■ DIRECTIVE ■
Tally the lines containing the word "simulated" and give the total alone.

Rows from a robot dataset:
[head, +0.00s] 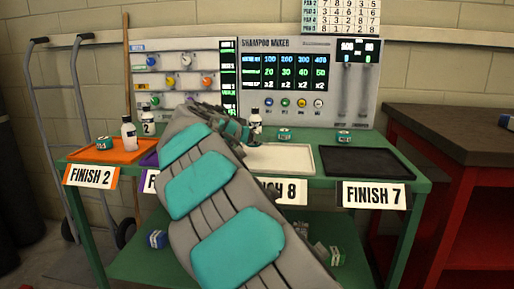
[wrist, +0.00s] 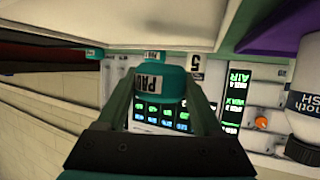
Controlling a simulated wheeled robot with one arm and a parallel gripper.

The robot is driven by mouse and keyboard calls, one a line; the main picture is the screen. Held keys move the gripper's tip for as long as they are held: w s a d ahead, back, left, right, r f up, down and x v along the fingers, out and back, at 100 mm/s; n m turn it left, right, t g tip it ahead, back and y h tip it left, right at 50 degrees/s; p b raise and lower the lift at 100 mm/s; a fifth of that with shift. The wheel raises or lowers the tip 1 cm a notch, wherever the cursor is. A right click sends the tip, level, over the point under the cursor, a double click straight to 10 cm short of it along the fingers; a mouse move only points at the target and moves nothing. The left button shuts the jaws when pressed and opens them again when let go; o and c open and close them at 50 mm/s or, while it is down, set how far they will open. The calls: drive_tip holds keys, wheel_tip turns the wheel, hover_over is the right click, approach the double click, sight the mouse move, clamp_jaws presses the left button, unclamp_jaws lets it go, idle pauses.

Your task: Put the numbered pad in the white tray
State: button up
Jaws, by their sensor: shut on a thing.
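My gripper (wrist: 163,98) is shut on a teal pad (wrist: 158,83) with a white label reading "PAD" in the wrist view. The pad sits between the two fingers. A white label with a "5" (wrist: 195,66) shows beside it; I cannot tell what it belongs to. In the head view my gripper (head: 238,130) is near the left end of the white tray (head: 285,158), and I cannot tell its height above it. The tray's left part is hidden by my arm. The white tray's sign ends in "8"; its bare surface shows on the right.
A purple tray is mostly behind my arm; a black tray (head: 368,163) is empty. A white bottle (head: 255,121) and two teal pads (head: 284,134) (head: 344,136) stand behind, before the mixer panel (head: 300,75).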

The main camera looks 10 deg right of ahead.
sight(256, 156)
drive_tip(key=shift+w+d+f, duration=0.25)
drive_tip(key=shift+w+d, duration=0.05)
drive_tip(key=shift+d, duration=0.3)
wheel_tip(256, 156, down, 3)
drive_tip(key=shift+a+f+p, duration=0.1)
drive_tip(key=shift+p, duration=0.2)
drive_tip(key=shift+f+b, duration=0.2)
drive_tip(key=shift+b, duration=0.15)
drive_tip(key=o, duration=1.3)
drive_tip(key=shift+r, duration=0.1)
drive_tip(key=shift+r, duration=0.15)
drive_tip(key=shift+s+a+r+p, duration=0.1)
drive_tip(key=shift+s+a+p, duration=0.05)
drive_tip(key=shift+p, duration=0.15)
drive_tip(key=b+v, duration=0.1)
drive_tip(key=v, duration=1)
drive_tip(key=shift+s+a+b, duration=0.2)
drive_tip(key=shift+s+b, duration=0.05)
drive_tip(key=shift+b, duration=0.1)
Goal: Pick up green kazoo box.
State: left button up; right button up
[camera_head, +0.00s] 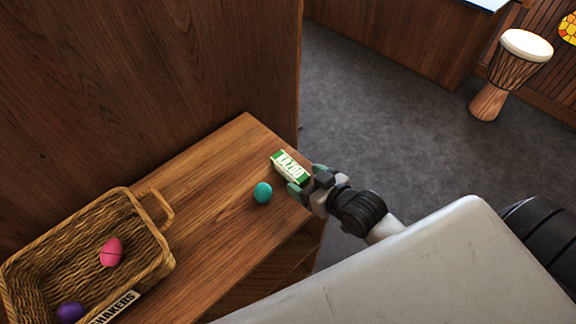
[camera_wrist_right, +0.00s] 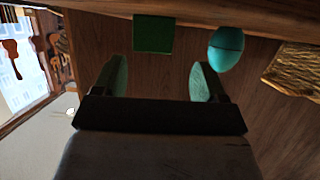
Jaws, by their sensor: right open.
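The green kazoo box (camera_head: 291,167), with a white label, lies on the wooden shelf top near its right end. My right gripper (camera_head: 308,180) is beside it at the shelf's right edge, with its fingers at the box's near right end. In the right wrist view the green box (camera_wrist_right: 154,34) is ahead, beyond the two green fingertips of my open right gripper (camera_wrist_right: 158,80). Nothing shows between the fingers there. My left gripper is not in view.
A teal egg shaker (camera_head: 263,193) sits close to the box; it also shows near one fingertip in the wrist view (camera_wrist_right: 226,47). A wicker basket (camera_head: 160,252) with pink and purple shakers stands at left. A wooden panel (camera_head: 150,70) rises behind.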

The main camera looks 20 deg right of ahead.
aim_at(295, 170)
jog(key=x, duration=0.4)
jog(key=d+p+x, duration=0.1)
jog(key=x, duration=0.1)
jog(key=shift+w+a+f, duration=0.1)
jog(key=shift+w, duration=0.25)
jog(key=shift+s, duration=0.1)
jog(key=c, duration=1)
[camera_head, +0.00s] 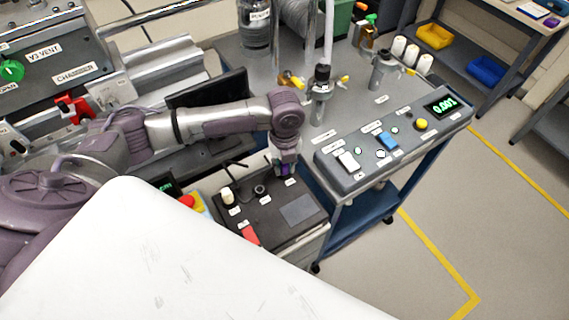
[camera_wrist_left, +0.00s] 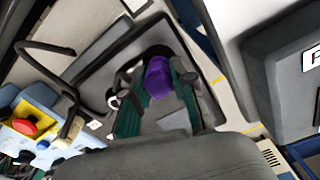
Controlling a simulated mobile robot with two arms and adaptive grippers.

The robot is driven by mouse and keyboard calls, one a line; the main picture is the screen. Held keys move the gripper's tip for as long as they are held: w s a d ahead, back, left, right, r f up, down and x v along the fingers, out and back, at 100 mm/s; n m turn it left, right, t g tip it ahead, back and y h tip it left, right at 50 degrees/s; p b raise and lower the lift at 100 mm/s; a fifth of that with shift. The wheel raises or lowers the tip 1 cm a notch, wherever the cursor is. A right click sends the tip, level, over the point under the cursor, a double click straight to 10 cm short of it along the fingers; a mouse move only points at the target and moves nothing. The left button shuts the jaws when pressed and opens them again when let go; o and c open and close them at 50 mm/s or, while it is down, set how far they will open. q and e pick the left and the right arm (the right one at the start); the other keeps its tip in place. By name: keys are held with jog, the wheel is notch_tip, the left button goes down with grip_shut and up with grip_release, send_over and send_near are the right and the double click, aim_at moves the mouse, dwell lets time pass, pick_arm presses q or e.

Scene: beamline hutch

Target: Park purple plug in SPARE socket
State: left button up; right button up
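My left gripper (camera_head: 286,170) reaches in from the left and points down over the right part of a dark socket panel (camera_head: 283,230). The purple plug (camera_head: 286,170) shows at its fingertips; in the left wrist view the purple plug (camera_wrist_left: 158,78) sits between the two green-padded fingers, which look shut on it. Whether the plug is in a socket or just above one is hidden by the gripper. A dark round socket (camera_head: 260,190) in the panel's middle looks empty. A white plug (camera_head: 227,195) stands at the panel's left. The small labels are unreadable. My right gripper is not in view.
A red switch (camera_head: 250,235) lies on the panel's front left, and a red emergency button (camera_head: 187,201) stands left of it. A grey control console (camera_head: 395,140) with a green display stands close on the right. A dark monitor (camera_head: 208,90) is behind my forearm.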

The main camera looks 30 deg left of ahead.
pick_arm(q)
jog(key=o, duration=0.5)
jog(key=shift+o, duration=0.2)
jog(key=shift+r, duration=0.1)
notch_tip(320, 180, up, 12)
---
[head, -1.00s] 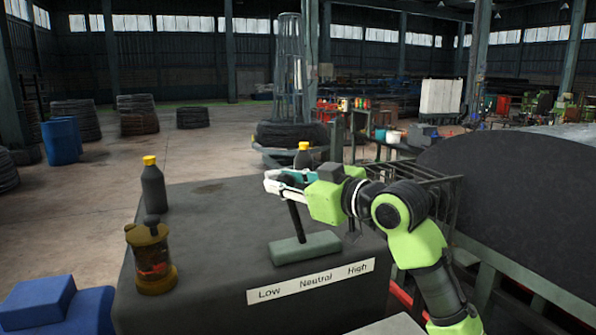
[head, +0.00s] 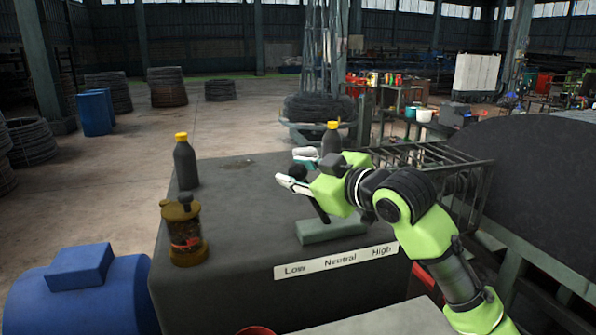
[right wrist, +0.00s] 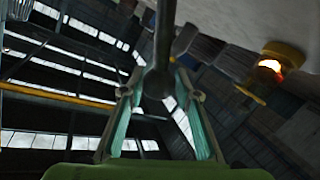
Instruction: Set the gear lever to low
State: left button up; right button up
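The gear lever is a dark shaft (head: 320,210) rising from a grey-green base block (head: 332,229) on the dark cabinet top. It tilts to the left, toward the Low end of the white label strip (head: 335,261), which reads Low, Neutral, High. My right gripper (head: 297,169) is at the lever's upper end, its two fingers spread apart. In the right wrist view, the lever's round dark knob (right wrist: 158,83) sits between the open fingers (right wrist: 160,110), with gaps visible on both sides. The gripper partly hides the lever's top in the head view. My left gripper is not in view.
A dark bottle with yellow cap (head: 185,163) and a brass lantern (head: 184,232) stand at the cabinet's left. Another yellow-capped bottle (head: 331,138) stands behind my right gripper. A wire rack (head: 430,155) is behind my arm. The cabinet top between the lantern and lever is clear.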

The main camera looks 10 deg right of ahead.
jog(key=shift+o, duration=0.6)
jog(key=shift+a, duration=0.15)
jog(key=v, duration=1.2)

■ THE RESULT ■
2